- **TASK REQUIREMENTS**
Omit images. Retype all entries verbatim.

[Robot episode data]
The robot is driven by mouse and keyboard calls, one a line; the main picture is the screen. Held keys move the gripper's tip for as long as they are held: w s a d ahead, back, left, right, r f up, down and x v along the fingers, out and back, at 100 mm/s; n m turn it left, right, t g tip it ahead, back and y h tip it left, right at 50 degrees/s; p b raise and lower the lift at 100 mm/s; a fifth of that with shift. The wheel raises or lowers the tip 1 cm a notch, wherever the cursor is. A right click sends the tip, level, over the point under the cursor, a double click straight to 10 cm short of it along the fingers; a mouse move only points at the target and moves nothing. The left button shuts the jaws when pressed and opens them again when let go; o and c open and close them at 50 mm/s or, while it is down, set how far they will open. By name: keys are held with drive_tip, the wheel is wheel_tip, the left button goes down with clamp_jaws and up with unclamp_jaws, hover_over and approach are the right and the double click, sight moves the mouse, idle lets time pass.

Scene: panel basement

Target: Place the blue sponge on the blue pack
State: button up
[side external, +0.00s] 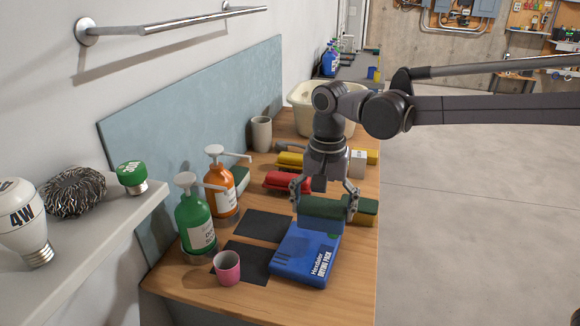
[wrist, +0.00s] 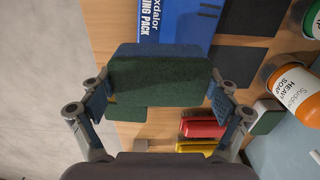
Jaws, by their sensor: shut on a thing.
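The blue sponge (side external: 324,208) has a dark green top and blue body. My gripper (side external: 324,200) is shut on it, with a finger at each end. In the wrist view, the sponge's green face (wrist: 160,82) fills the middle between the fingers of my gripper (wrist: 160,100). The blue pack (side external: 303,255) lies flat on the wooden bench, its printed edge facing the front right. The sponge is at the pack's far end and hides part of it. I cannot tell whether they touch. The pack also shows in the wrist view (wrist: 178,20).
A yellow sponge with a green top (side external: 364,211) lies just right of the held sponge. Red (side external: 286,182) and yellow (side external: 290,160) items lie behind. Two pump bottles, green (side external: 195,225) and orange (side external: 222,190), and a pink cup (side external: 227,268) stand left. Dark mats (side external: 262,225) lie beside the pack.

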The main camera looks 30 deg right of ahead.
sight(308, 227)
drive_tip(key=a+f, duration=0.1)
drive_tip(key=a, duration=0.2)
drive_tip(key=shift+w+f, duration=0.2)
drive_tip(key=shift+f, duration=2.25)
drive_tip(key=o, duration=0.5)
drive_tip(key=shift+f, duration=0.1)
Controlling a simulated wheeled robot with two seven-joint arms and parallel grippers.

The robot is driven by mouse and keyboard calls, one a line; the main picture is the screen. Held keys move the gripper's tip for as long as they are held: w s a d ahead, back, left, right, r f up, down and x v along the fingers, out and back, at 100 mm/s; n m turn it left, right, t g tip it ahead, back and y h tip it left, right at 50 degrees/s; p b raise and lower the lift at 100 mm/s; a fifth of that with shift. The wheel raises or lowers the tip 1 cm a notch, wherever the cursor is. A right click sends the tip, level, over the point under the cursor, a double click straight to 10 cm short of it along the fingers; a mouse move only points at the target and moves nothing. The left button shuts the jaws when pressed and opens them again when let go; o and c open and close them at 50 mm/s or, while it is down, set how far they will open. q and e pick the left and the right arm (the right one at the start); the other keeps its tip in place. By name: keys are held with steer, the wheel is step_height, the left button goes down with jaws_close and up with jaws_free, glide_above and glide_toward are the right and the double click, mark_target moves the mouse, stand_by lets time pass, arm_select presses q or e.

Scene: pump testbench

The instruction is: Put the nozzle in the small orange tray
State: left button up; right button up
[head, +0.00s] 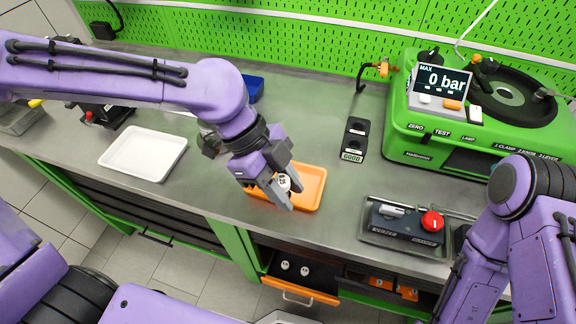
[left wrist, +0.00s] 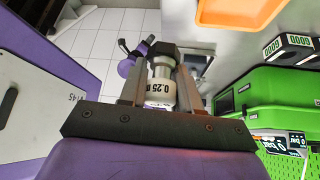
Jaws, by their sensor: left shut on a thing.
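The nozzle (left wrist: 161,92) is a white cylinder with a dark top and a "0.25" mark. My left gripper (left wrist: 161,80) is shut on it, one finger on each side, in the left wrist view. In the head view the left gripper (head: 283,190) points down over the small orange tray (head: 312,186), with the white nozzle (head: 284,182) between its fingers. The gripper hides part of the tray, and the gap between nozzle and tray is hard to judge. The tray's edge also shows at the top of the left wrist view (left wrist: 240,14). My right gripper is outside both views.
A white tray (head: 143,153) lies left on the grey bench. A black two-slot block (head: 355,138) stands right of the orange tray. A grey tray with a red-button device (head: 408,222) and the green testbench (head: 430,120) are further right. An open drawer (head: 300,275) is below.

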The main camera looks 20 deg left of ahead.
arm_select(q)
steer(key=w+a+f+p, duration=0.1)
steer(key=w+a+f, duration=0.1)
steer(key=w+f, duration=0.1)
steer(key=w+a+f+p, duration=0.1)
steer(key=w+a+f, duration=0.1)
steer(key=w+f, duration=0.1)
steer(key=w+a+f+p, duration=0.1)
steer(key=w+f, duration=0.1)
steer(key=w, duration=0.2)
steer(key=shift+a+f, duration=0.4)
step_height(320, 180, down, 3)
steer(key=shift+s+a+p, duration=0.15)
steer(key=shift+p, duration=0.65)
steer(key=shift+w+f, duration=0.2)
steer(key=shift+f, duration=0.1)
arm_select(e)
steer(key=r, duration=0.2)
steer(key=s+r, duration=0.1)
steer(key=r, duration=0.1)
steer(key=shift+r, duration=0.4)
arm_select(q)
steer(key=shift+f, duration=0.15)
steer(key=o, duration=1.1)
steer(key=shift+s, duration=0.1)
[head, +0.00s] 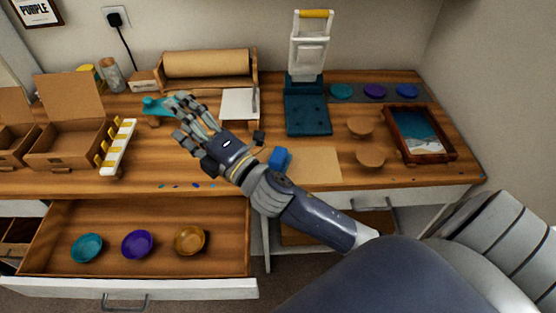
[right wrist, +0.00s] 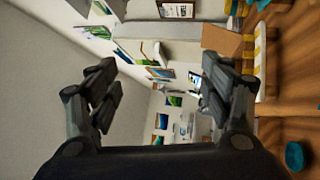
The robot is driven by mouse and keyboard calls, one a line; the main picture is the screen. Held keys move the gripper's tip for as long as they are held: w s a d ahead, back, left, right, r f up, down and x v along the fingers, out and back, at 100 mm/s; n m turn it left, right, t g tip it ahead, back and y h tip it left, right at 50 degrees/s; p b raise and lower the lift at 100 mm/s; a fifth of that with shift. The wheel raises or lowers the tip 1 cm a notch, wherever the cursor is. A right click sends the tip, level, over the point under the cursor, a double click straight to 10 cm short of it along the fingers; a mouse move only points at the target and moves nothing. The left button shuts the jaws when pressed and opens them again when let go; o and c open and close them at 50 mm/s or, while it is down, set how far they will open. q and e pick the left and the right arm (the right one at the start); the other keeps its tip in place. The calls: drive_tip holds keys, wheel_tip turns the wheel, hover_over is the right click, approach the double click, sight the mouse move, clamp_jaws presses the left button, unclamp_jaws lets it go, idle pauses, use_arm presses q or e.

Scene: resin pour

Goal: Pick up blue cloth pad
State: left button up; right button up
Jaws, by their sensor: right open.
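A small blue pad (head: 280,158), probably the blue cloth pad, shows just beyond my right wrist in the head view. My arm hides its lower part, and I cannot tell whether they touch. My right gripper (head: 187,121) is open and empty over the workbench, reaching to the upper left past the blue pad. In the right wrist view its two fingers stand wide apart with nothing between them. The blue pad does not show clearly there. My left gripper is not in view.
The wooden workbench (head: 300,90) holds a teal object (head: 155,104), cardboard boxes (head: 65,140), a white rack (head: 118,147), a dark teal press (head: 307,108) and a framed resin tray (head: 420,134). An open drawer (head: 60,215) with three bowls juts out at front left.

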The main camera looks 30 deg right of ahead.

- **RIGHT ANSWER**
The robot is driven by mouse and keyboard calls, one a line; the main picture is the screen. Held keys move the gripper's tip for as long as they are held: w s a d ahead, back, left, right, r f up, down and x v along the fingers, out and back, at 100 mm/s; n m turn it left, right, t g tip it ahead, back and y h tip it left, right at 50 degrees/s; p b raise and lower the lift at 100 mm/s; a fifth of that with shift. The wheel raises or lowers the tip 1 cm a notch, wherever the cursor is. A right click sends the tip, level, over the point under the cursor, a double click straight to 10 cm short of it along the fingers; a mouse move only points at the target and moves nothing. The left button shuts the jaws when pressed and opens them again when let go; o and c open and close them at 50 mm/s or, while it is down, set how far they will open. By name: keys are held with drive_tip, the wheel is wheel_tip, the left button goes down with clamp_jaws and up with unclamp_jaws, hover_over and approach are the right and the double click, sight moves the mouse, idle lets time pass.

Scene: panel basement

Target: Place the blue sponge on the blue pack
State: button up
[side external, +0.00s] 
[wrist, +0.00s] 
Jaws, by their sensor: shut on a thing.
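The blue sponge (side external: 324,208) has a dark green top and blue body. My gripper (side external: 324,200) is shut on it, with a finger at each end. In the wrist view, the sponge's green face (wrist: 160,82) fills the middle between the fingers of my gripper (wrist: 160,100). The blue pack (side external: 303,255) lies flat on the wooden bench, its printed edge facing the front right. The sponge is at the pack's far end and hides part of it. I cannot tell whether they touch. The pack also shows in the wrist view (wrist: 178,20).
A yellow sponge with a green top (side external: 364,211) lies just right of the held sponge. Red (side external: 286,182) and yellow (side external: 290,160) items lie behind. Two pump bottles, green (side external: 195,225) and orange (side external: 222,190), and a pink cup (side external: 227,268) stand left. Dark mats (side external: 262,225) lie beside the pack.

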The main camera looks 30 deg right of ahead.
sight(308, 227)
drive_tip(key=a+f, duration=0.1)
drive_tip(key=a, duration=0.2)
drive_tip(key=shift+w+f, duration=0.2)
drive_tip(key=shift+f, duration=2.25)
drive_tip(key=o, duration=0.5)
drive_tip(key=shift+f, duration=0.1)
Controlling a simulated wheeled robot with two seven-joint arms and parallel grippers.

The robot is driven by mouse and keyboard calls, one a line; the main picture is the screen. Held keys move the gripper's tip for as long as they are held: w s a d ahead, back, left, right, r f up, down and x v along the fingers, out and back, at 100 mm/s; n m turn it left, right, t g tip it ahead, back and y h tip it left, right at 50 degrees/s; p b raise and lower the lift at 100 mm/s; a fifth of that with shift. The wheel raises or lowers the tip 1 cm a notch, wherever the cursor is. A right click sends the tip, level, over the point under the cursor, a double click straight to 10 cm short of it along the fingers; a mouse move only points at the target and moves nothing. The left button shuts the jaws when pressed and opens them again when let go; o and c open and close them at 50 mm/s or, while it is down, set how far they will open. q and e pick the left and the right arm (the right one at the start); the other keeps its tip in place. By name: keys are held with steer, the wheel is step_height, the left button goes down with jaws_close and up with jaws_free, glide_above and glide_toward are the right and the double click, mark_target moves the mouse, stand_by lets time pass, arm_select presses q or e.

Scene: pump testbench

The instruction is: Put the nozzle in the small orange tray
State: left button up; right button up
[head, +0.00s] 
[left wrist, +0.00s] 
Jaws, by their sensor: left shut on a thing.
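The nozzle (left wrist: 161,92) is a white cylinder with a dark top and a "0.25" mark. My left gripper (left wrist: 161,80) is shut on it, one finger on each side, in the left wrist view. In the head view the left gripper (head: 283,190) points down over the small orange tray (head: 312,186), with the white nozzle (head: 284,182) between its fingers. The gripper hides part of the tray, and the gap between nozzle and tray is hard to judge. The tray's edge also shows at the top of the left wrist view (left wrist: 240,14). My right gripper is outside both views.
A white tray (head: 143,153) lies left on the grey bench. A black two-slot block (head: 355,138) stands right of the orange tray. A grey tray with a red-button device (head: 408,222) and the green testbench (head: 430,120) are further right. An open drawer (head: 300,275) is below.

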The main camera looks 20 deg left of ahead.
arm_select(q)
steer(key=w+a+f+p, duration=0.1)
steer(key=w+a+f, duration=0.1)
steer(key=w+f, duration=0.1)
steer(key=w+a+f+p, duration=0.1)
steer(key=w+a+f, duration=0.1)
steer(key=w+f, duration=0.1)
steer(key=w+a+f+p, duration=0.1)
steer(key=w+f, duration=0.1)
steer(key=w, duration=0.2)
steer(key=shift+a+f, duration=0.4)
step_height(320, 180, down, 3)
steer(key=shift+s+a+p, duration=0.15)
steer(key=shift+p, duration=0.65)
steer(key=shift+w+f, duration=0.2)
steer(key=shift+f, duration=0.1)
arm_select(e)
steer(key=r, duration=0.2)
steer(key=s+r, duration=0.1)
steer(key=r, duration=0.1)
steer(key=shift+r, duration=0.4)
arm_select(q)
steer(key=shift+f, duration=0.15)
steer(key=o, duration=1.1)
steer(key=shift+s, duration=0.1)
[head, +0.00s] 
[right wrist, +0.00s] 
The robot is driven by mouse and keyboard calls, one a line; the main picture is the screen. Held keys move the gripper's tip for as long as they are held: w s a d ahead, back, left, right, r f up, down and x v along the fingers, out and back, at 100 mm/s; n m turn it left, right, t g tip it ahead, back and y h tip it left, right at 50 degrees/s; p b raise and lower the lift at 100 mm/s; a fifth of that with shift. The wheel raises or lowers the tip 1 cm a notch, wherever the cursor is. A right click sends the tip, level, over the point under the cursor, a double click straight to 10 cm short of it along the fingers; a mouse move only points at the target and moves nothing. The left button shuts the jaws when pressed and opens them again when let go; o and c open and close them at 50 mm/s or, while it is down, set how far they will open. q and e pick the left and the right arm (the right one at the start); the other keeps its tip in place. The calls: drive_tip holds keys, wheel_tip turns the wheel, hover_over is the right click, approach the double click, sight the mouse move, clamp_jaws presses the left button, unclamp_jaws lets it go, idle pauses, use_arm presses q or e.

Scene: resin pour

Goal: Pick up blue cloth pad
State: left button up; right button up
Jaws, by their sensor: right open.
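A small blue pad (head: 280,158), probably the blue cloth pad, shows just beyond my right wrist in the head view. My arm hides its lower part, and I cannot tell whether they touch. My right gripper (head: 187,121) is open and empty over the workbench, reaching to the upper left past the blue pad. In the right wrist view its two fingers stand wide apart with nothing between them. The blue pad does not show clearly there. My left gripper is not in view.
The wooden workbench (head: 300,90) holds a teal object (head: 155,104), cardboard boxes (head: 65,140), a white rack (head: 118,147), a dark teal press (head: 307,108) and a framed resin tray (head: 420,134). An open drawer (head: 60,215) with three bowls juts out at front left.

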The main camera looks 30 deg right of ahead.

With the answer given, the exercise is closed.